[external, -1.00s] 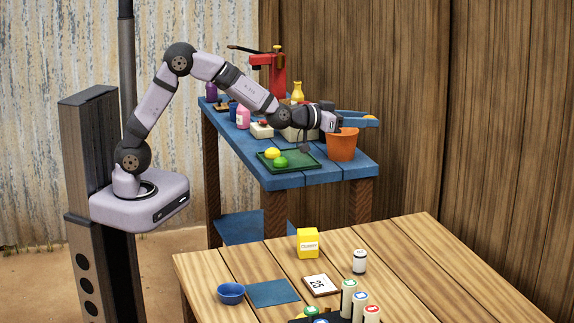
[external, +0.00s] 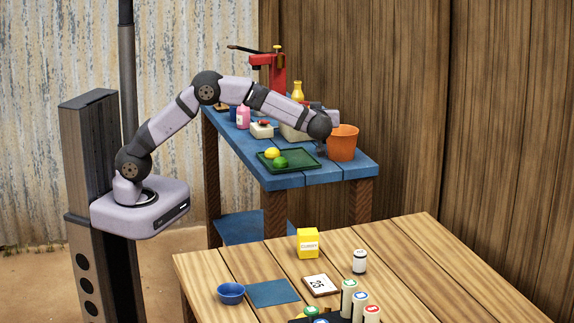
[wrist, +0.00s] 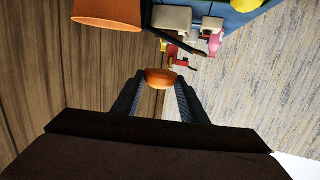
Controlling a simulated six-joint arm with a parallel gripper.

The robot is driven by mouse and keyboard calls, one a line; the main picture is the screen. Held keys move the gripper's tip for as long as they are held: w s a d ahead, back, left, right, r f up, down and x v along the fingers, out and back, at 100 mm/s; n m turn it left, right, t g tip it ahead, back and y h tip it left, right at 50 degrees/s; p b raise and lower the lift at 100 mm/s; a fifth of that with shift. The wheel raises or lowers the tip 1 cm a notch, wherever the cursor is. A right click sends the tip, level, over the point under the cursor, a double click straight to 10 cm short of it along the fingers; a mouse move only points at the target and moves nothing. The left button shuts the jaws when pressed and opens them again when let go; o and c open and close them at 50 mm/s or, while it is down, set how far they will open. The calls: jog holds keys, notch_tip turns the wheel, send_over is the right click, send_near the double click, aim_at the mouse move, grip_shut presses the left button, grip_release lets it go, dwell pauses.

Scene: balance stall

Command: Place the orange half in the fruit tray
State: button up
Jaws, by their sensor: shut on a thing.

Task brief -> Do not copy the pictures, but repeat every line exactly.

Completed task ->
[external, -1.00s] 
[external, +0.00s] 
[wrist, +0.00s] 
Controlling a simulated six-joint arm with a parallel gripper.

The robot is driven by mouse and keyboard calls, one a line; the main picture is the screen. Held keys move the gripper's tip for as long as they are held: w s a d ahead, back, left, right, r f up, down and x v along the fingers, out and back, at 100 mm/s; n m turn it left, right, t g tip it ahead, back and y h tip it left, right at 50 degrees/s; p b raise and lower the lift at 100 mm/s; a fifth of that with shift. The wheel raises or lowers the tip 1 cm a notch, wherever the cursor is. A right click sends the tip, level, over the point under the cursor, a double click straight to 10 cm short of it along the fingers; a mouse move only points at the target and moves nothing. The left button shuts the jaws when pressed and opens them again when let go; o and c open and close them at 50 mm/s or, while it is down, set how far they will open. The calls: jog holds keys, notch_tip turns the wheel, send_over is the right click, send_near the double click, aim_at the mouse move, grip_shut presses the left button, grip_release lets it go, dwell pauses.

Scene: balance stall

Command: Place the orange half in the fruit tray
State: button up
Jaws, by their sensor: shut on a thing.

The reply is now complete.